La société a interjeté appel du jugement par acte du 26 février 2019 énonçant :

'Objet/Portée de l'appel: L'appel tend à l'infirmation du jugement critiqué en ce qu'il a :

- DIT et jugé que le licenciement était sans cause réelle et sérieuse,

- CONDAMNE la société Monaco Marine Antibes à verser à Monsieur [U] la somme de 43.956 euros à titre de dommages et intérêts pour licenciement sans cause réelle et sérieuse,

- CONDAMNE la société Monaco Marine Antibes à verser à Monsieur [U] la somme de 800 euros au titre de l'article 700 du Code de procédure civile,

- DEBOUTE la société Monaco Marine Antibes de sa demande reconventionnelle au titre de l'article 700 du Code de procédure civile, et de toutes autres demandes,

- CONDAMNE la société Monaco Marine Antibes aux dépens.'

PRÉTENTIONS ET MOYENS

Dans ses dernières conclusions notifiées par RPVA le 24 septembre 2019 la SASU Monaco Marine Antibes, appelante, demande de :

CONFIRMER le jugement en ce qu'il a dit et jugé que les avertissements notifiés à Monsieur [U] les 19 et 20 mars2016 sont parfaitement justifiés,

CONFIRMER le jugement en ce qu'il a débouté Monsieur [U] de sa demande indemnitaire au titre de l' annulation des avertissements notifiés à Monsieur [U] les 19 et 20 mars 2016,

INFIRMER le jugement en ce qu'il a dit et jugé que le licenciement de Monsieur [U] est dépourvu de cause réelle et sérieuse,

INFIRMER le jugement en ce qu'il a fait droit à la demande de dommages et intérêts formulée par Monsieur [U] au titre de la requalification de son licenciement.

Par conséquent,

DEBOUTER Monsieur [U] de l'intégralité de ses demandes,

CONDAMNER Monsieur [U] à verser à la société Monaco Marine Antibes la somme de 1.500 euros au titre de l'article 700 du Code de procédure civile,

CONDAMNER Monsieur [U] aux dépens, ceux d'appel distraits au profit de la SELARL LEXAVOUE, avocats aux offres de droit.

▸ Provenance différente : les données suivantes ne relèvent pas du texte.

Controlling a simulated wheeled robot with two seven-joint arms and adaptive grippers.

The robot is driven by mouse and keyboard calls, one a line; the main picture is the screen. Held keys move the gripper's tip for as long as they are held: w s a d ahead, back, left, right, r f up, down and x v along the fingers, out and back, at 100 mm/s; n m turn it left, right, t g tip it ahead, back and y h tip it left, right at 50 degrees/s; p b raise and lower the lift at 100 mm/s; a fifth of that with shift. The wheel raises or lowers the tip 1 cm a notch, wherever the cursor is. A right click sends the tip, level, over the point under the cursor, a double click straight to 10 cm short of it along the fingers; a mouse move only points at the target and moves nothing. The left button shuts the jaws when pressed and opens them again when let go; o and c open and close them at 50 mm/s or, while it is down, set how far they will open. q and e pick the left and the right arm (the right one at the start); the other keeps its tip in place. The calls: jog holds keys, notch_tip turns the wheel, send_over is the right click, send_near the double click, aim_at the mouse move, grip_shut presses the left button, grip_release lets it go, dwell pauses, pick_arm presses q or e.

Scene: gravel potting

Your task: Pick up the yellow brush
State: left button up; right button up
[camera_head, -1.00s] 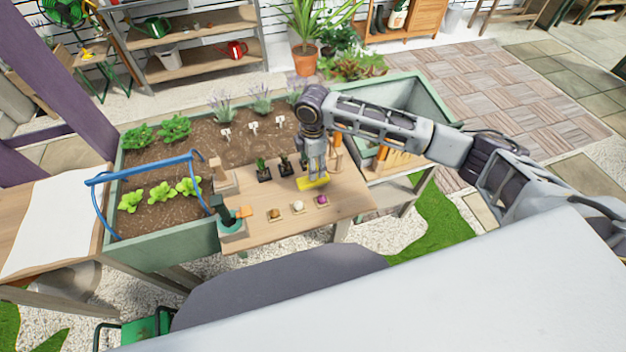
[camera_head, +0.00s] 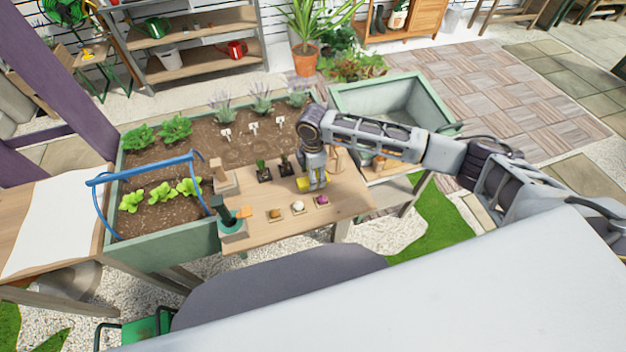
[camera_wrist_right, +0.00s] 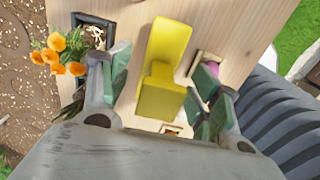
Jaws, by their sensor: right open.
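The yellow brush (camera_head: 302,184) lies on the wooden table (camera_head: 258,232), partly hidden behind my right gripper (camera_head: 315,187) in the head view. In the right wrist view the brush (camera_wrist_right: 165,65) lies between the two spread green-padded fingers of my right gripper (camera_wrist_right: 158,95), with a gap on each side. The right gripper is open, points down and is low over the table. I cannot tell how far its tips are above the tabletop. My left gripper is not in view.
Small dark pots with plants (camera_head: 264,172) stand behind the brush. Small items, including a purple one (camera_head: 322,200), lie in front of it. Orange flowers (camera_wrist_right: 62,50) are left of the fingers in the wrist view. A planter bed (camera_head: 165,258) is at left.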

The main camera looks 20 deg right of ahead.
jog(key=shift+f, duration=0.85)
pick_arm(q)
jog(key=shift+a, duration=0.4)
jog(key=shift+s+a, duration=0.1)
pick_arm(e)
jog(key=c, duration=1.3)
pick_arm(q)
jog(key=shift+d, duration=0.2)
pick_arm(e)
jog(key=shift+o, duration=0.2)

Dans ses dernières conclusions notifiées par RPVA le 30 avril 2021, M. [U], intimé, demande de :

DEBOUTER la SASU Monaco Marine Antibes de l'ensemble de ses demandes, fins et conclusions

REFORMER le jugement entrepris en ce qu'il a débouté Monsieur [X] [U] de sa demande d'annulation de ses deux avertissements.

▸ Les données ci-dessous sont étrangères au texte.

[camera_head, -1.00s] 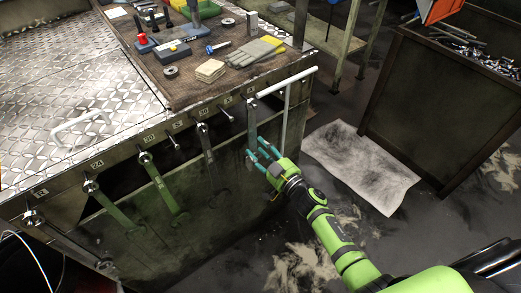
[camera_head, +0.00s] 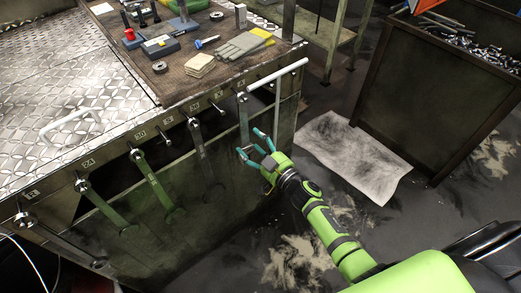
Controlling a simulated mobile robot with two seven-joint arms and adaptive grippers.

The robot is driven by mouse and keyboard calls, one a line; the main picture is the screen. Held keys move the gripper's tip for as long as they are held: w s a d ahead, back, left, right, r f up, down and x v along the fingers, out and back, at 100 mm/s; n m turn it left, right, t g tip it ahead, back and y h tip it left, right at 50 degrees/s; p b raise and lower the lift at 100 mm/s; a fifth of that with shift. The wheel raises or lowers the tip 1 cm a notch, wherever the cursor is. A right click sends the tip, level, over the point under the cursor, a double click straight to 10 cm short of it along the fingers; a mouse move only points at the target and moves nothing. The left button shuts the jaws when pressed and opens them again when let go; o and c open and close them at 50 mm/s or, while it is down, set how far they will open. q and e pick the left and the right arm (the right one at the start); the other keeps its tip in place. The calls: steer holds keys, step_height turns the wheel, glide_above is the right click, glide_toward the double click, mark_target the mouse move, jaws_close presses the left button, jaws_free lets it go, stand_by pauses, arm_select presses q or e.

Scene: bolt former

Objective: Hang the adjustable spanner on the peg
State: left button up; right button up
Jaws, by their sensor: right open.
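A grey spanner (camera_head: 244,117), which I take for the adjustable spanner, hangs upright from a peg at the right end of the bench's front edge. Its jaw shape is too small to tell. My right gripper (camera_head: 250,143) is open, its teal fingers spread around or right beside the spanner's lower end; I cannot tell whether they touch it. My left gripper is not in view.
More spanners hang in a row to the left, including a dark one (camera_head: 201,150) and a green one (camera_head: 152,182). A bare peg (camera_head: 217,108) sits between. A white bar handle (camera_head: 279,78) juts out just right of the grey spanner. A dark bin (camera_head: 440,95) stands at right.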

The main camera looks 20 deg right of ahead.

REFORMER le jugement entrepris en ce qu'il a débouté Monsieur [X] [U] de sa demande de condamnation de la SASU Monaco Marine Antibes à lui régler une somme de

7 326 à titre de dommage et intérêt en réparation du préjudice subi du fait des avertissements injustifiés des 19 et 20 Mai 2016 sur le fondement des articles L 1333-1 et L1333-2 du Code du Travail.

PRONONCER l'annulation des avertissement injustifiés des 19 et 20 mai 2016 adressés par la SAS à associé unique Monaco Marine Antibes à Monsieur [X] [U] sur le fondement de article L.1333-1 et L.1333-2 du Code du travail.

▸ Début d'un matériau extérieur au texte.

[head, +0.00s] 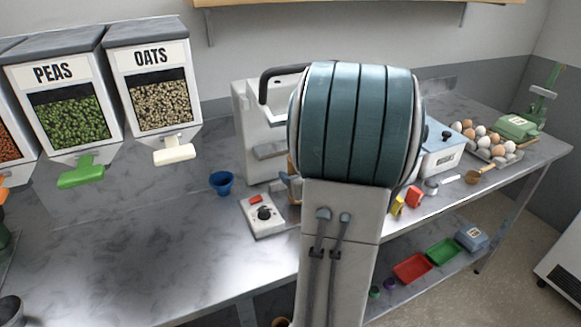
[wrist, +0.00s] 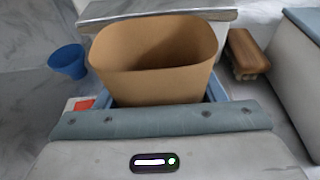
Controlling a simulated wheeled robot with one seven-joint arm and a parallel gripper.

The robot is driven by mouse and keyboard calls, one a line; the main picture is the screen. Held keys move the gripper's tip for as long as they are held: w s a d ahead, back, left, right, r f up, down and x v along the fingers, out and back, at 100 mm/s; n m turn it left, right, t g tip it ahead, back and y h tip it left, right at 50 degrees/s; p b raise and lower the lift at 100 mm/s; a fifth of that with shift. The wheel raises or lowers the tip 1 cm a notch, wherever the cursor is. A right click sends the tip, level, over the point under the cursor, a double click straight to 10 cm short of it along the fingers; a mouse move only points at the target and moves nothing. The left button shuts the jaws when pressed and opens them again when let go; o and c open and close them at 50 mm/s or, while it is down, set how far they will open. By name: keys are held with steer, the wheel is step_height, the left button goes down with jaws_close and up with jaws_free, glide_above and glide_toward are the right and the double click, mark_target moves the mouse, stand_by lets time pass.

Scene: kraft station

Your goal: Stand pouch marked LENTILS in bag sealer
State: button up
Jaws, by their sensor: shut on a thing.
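My gripper (wrist: 160,92) is shut on an open-topped brown kraft pouch (wrist: 155,65), with blue-grey fingers showing at both sides of it. The pouch looks upright, its mouth facing up; no marking on it can be read. In the head view my arm hides most of the gripper, and only a brown sliver of the pouch (head: 292,168) shows. The white bag sealer (head: 248,125) with a black handle stands behind, its red switch and knob on the front base (head: 264,217). A pale sealer bar (wrist: 160,14) lies just behind the pouch; whether they touch cannot be told.
A blue funnel cup (head: 222,182) stands left of the sealer. PEAS (head: 66,115) and OATS (head: 158,100) dispensers hang at the left. A brown block (wrist: 246,54) lies right of the pouch. A white-blue box (head: 442,152) and eggs (head: 488,140) stand right.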

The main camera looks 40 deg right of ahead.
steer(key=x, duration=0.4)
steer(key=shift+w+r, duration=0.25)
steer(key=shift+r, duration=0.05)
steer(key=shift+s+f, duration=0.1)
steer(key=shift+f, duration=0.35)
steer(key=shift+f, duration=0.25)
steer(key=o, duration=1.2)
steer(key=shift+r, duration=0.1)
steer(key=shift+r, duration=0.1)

En conséquence, CONDAMNER la SAS à associé unique Monaco Marine Antibes à régler à Monsieur [X] [U] une somme de 7. 326€ à titre de dommage et intérêts en réparation du préjudice subi du fait des avertissement injustifié des 19 et 20 mai 2016 sur le fondement des articles L l333-1 et L1333-2 du Code du travail.

CONFIRMER le jugement entrepris en ce qu'il a dit et jugé que le licenciement était sans cause réelle et sérieuse.

CONFIRMER le jugement entrepris, qui a condamné la SASU Monaco Marine Antibes à

régler à Monsieur [X] [U] la somme de 43 956 à titre de dommages et intérêts pour licenciement sans cause réelle et sérieuse.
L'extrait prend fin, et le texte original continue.